--- Start Supplied entries ---

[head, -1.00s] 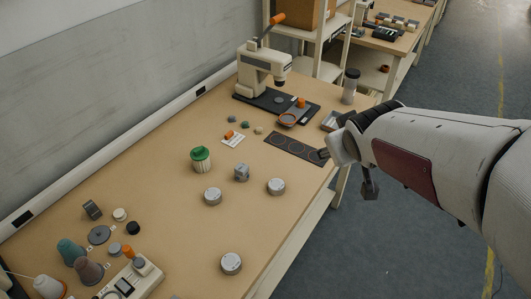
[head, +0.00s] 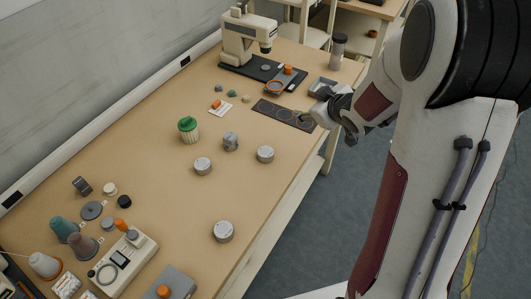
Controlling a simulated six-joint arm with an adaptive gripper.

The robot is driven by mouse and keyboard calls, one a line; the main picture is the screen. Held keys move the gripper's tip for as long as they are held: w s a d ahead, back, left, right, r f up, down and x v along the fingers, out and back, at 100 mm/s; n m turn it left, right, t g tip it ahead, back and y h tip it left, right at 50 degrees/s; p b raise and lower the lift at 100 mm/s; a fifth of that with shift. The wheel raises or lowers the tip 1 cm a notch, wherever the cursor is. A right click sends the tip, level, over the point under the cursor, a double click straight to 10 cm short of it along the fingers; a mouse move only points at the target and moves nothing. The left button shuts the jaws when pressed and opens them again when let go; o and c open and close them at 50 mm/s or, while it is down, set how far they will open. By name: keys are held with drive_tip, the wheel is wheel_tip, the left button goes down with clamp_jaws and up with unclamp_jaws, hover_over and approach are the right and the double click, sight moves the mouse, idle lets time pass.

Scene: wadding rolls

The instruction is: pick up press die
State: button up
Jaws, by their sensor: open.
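No part is clearly marked as the press die. A small grey faceted metal piece (head: 231,141) stands mid-table and may be it, but I cannot tell. My gripper (head: 326,119) is open at the table's right edge, beside a dark strip with ring outlines (head: 278,112). Its fingers are small and partly hidden by my wrist. I see nothing held between them.
A grey tray (head: 322,87) and a dark-capped clear jar (head: 338,51) lie beyond my gripper. Cones (head: 63,228) and a beige device (head: 122,262) crowd the near left. Bare tabletop (head: 165,210) lies between.

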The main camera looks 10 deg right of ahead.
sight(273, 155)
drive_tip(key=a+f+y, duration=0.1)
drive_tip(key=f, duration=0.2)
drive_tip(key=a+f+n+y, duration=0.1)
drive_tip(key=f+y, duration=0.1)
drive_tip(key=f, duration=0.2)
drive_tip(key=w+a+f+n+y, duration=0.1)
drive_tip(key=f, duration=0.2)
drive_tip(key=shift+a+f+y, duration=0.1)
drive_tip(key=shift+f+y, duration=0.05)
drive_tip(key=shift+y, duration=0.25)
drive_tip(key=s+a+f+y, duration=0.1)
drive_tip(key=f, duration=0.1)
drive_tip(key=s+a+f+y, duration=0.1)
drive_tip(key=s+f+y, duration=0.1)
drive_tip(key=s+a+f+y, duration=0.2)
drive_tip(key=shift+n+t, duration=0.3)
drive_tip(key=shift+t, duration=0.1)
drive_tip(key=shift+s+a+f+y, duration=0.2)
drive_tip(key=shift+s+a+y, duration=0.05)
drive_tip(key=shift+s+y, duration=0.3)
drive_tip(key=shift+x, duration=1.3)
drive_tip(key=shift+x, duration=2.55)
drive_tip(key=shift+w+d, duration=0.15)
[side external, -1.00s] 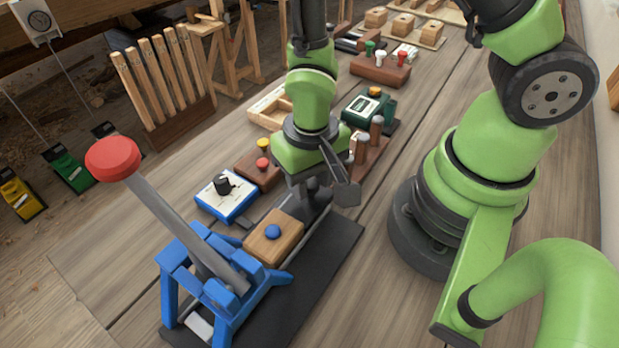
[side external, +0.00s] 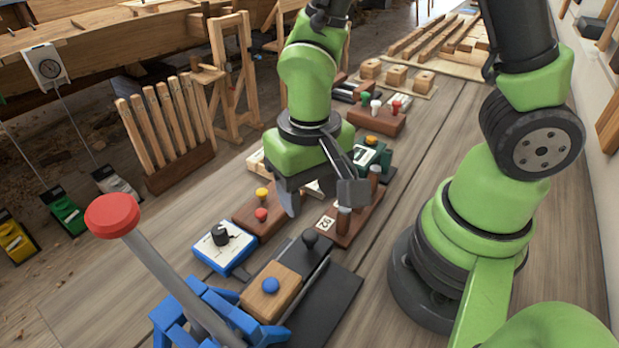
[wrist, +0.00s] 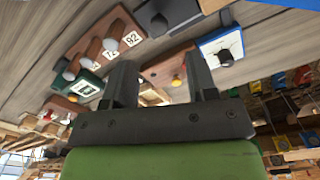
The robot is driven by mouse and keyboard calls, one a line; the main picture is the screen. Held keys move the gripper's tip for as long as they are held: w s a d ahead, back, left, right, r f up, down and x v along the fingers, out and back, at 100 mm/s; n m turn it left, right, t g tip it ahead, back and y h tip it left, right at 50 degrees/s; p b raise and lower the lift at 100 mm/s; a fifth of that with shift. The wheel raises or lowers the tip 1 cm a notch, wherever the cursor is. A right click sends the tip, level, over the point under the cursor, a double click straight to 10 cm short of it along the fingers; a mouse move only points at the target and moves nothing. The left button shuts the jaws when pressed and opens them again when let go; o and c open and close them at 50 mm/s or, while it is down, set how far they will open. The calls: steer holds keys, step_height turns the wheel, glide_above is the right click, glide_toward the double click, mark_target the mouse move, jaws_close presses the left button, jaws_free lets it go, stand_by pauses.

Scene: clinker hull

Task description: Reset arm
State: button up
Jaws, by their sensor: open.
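My gripper (side external: 320,198) hangs in the air above the bench, fingers pointing down and spread apart, with nothing between them. In the wrist view its two dark fingers (wrist: 160,75) also stand apart and empty. In the side view, a dark plate (side external: 335,300) with a black round knob (side external: 310,239) lies below and nearer the camera than the gripper. The wooden block with a blue button (side external: 270,287) sits beside that knob. My gripper is clear of both.
A blue-framed lever with a red top (side external: 112,215) rises at front left. Near the gripper are a dial box (side external: 224,250), a brown button block (side external: 255,218), a peg block marked 92 (side external: 345,218) and a green box (side external: 378,160). A three-knob block (side external: 378,120) stands behind.

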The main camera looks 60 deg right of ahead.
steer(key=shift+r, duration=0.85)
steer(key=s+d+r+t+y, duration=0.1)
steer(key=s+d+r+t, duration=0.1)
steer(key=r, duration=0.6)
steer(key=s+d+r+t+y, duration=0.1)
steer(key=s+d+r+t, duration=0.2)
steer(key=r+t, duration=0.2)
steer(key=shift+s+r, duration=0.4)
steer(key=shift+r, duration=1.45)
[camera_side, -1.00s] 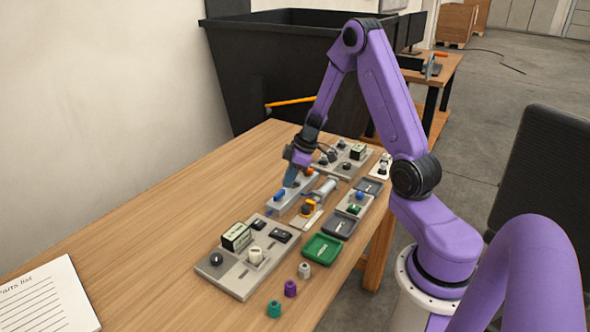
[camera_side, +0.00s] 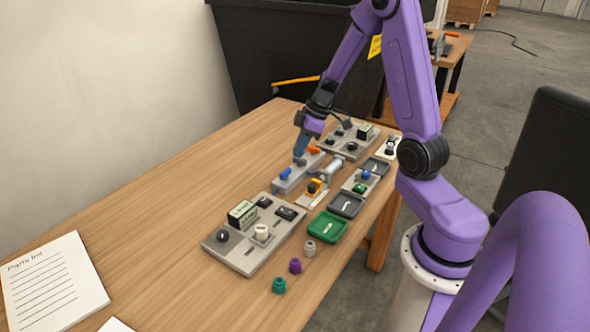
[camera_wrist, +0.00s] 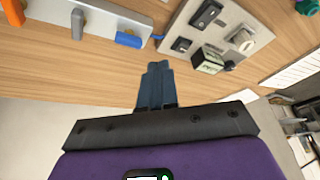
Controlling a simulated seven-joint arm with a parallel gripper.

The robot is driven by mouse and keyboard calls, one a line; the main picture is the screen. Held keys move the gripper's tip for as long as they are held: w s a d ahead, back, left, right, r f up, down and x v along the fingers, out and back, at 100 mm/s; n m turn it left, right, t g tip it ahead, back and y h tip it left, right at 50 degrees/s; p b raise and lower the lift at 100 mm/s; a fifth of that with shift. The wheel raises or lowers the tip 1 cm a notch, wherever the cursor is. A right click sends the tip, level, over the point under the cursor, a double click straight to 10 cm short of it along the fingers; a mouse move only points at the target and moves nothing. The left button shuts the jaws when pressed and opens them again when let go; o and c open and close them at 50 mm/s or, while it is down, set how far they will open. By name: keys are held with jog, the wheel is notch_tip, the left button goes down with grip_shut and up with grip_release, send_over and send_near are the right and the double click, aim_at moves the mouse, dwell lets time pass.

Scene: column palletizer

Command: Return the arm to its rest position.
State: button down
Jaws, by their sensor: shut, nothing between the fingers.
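My gripper (camera_side: 300,152) is above the table, just over the far part of a long grey block (camera_side: 296,177) in the side view. The block carries a blue knob (camera_side: 285,173) and an orange knob (camera_side: 313,149). The fingers are together with nothing between them. Whether the tips touch the block is hard to tell in the side view. In the wrist view, the closed fingers (camera_wrist: 157,72) point over wood tabletop, with the block (camera_wrist: 93,20) and its blue knob (camera_wrist: 128,39) up and to the left.
A grey panel (camera_side: 238,258) with switches is nearer the camera, and another (camera_side: 340,146) is farther off. Green (camera_side: 321,237) and dark trays (camera_side: 347,205) line the right edge near loose caps (camera_side: 295,265). A large black bin (camera_side: 255,65) stands behind.

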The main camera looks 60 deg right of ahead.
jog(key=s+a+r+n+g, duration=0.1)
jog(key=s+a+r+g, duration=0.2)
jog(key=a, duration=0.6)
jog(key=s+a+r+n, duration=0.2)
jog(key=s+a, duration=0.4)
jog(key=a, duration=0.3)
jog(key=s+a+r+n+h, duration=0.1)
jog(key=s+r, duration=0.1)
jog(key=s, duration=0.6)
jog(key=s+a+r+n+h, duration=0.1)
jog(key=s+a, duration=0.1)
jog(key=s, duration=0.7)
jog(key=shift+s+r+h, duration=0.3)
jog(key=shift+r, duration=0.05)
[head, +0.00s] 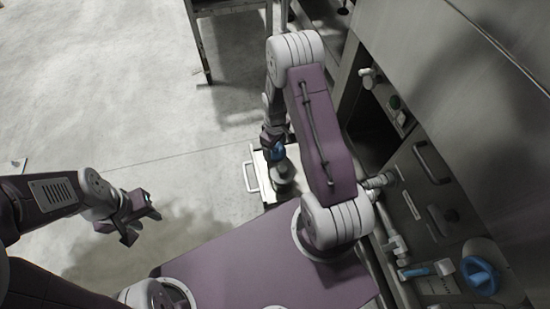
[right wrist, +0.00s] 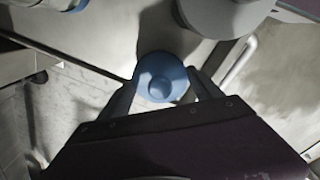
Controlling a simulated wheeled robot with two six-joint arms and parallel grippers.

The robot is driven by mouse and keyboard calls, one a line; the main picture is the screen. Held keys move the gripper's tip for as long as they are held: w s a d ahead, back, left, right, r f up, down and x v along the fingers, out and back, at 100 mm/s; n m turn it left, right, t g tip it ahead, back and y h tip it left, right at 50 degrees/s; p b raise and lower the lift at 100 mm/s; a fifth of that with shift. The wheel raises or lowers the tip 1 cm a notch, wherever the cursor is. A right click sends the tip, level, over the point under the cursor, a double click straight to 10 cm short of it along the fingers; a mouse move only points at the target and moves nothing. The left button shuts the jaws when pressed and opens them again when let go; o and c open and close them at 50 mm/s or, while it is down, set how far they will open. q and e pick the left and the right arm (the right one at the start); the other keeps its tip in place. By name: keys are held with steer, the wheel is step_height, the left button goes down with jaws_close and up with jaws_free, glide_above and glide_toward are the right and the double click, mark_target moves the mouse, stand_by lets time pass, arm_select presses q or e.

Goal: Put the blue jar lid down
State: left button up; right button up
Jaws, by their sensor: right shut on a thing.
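The blue jar lid (head: 278,153) is held in my right gripper (head: 273,142), over a pale tray-like surface (head: 254,168) in the head view. In the right wrist view the round lid (right wrist: 162,77), with a raised knob in its middle, sits between the two fingers of my right gripper (right wrist: 163,90). Whether the lid touches the surface below is unclear. My left gripper (head: 143,222) hangs over the floor at the left, its fingers apart and empty.
A grey round object (head: 284,182) stands on the pale surface close to the lid; it also shows in the right wrist view (right wrist: 222,14). A metal handle (head: 250,177) sticks out at the left. Machine panels with a blue handwheel (head: 481,275) rise at the right.

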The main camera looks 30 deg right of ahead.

--- End Supplied entries ---

▶ Written instruction
Give back the exact lines above, running from the one that has "The main camera looks 10 deg right of ahead." through the one that has "[wrist, +0.00s]", with nothing added and no pictures.

▶ Solution to the exercise
The main camera looks 10 deg right of ahead.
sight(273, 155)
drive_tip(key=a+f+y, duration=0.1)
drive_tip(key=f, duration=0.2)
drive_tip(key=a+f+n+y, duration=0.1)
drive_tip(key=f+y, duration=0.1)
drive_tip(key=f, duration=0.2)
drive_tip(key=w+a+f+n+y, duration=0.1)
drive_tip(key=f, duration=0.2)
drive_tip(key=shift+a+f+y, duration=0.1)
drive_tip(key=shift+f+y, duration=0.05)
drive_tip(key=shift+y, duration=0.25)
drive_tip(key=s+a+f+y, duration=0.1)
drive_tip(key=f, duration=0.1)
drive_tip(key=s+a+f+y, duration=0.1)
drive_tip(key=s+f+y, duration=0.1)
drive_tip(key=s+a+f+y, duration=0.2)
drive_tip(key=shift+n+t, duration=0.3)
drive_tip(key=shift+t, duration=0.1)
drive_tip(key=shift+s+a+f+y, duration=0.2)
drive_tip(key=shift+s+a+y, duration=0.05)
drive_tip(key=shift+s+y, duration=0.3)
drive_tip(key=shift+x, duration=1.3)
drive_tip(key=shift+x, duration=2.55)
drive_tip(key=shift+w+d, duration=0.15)
[side external, -1.00s] 
[side external, +0.00s] 
[wrist, +0.00s] 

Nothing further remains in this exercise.